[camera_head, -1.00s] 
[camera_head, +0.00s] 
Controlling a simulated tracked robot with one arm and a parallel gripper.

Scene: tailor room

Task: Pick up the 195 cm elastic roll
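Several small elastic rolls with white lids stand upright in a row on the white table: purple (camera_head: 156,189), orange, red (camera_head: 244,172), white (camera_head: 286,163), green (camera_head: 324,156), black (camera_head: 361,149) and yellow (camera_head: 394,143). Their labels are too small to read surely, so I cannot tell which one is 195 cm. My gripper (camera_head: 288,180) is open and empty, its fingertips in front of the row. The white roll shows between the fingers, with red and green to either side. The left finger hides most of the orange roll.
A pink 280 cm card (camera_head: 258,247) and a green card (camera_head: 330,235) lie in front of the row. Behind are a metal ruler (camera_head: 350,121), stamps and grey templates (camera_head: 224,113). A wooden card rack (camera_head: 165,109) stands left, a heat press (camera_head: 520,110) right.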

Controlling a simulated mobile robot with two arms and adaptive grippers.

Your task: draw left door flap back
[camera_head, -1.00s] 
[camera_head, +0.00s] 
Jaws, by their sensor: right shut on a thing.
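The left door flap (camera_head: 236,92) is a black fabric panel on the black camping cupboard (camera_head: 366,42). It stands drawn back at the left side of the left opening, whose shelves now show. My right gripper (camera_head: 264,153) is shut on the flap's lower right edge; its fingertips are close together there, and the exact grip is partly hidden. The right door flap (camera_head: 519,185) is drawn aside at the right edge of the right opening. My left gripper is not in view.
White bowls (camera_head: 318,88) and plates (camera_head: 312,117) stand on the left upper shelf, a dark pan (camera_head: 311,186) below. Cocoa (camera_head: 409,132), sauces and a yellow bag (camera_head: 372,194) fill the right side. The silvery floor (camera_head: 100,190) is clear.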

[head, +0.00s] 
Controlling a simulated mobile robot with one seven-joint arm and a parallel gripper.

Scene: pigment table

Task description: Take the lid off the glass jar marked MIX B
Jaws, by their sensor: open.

——

Exercise: Quote each line of the data above exactly as written.

Worked answer:
[camera_head, -1.00s] 
[camera_head, +0.00s] 
Controlling a simulated tracked robot with one arm and a parallel gripper.

Scene: tailor room

Task: Pick up the 195 cm elastic roll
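Several small elastic rolls with white lids stand upright in a row on the white table: purple (camera_head: 156,189), orange, red (camera_head: 244,172), white (camera_head: 286,163), green (camera_head: 324,156), black (camera_head: 361,149) and yellow (camera_head: 394,143). Their labels are too small to read surely, so I cannot tell which one is 195 cm. My gripper (camera_head: 288,180) is open and empty, its fingertips in front of the row. The white roll shows between the fingers, with red and green to either side. The left finger hides most of the orange roll.
A pink 280 cm card (camera_head: 258,247) and a green card (camera_head: 330,235) lie in front of the row. Behind are a metal ruler (camera_head: 350,121), stamps and grey templates (camera_head: 224,113). A wooden card rack (camera_head: 165,109) stands left, a heat press (camera_head: 520,110) right.

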Controlling a simulated mobile robot with two arms and adaptive grippers.

Your task: draw left door flap back
[camera_head, -1.00s] 
[camera_head, +0.00s] 
Jaws, by their sensor: right shut on a thing.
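The left door flap (camera_head: 236,92) is a black fabric panel on the black camping cupboard (camera_head: 366,42). It stands drawn back at the left side of the left opening, whose shelves now show. My right gripper (camera_head: 264,153) is shut on the flap's lower right edge; its fingertips are close together there, and the exact grip is partly hidden. The right door flap (camera_head: 519,185) is drawn aside at the right edge of the right opening. My left gripper is not in view.
White bowls (camera_head: 318,88) and plates (camera_head: 312,117) stand on the left upper shelf, a dark pan (camera_head: 311,186) below. Cocoa (camera_head: 409,132), sauces and a yellow bag (camera_head: 372,194) fill the right side. The silvery floor (camera_head: 100,190) is clear.

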[head, +0.00s] 
Controlling a simulated mobile robot with one seven-joint arm and a parallel gripper.

Scene: pigment table

Task description: Take the lid off the glass jar marked MIX B
Jaws, by their sensor: open.

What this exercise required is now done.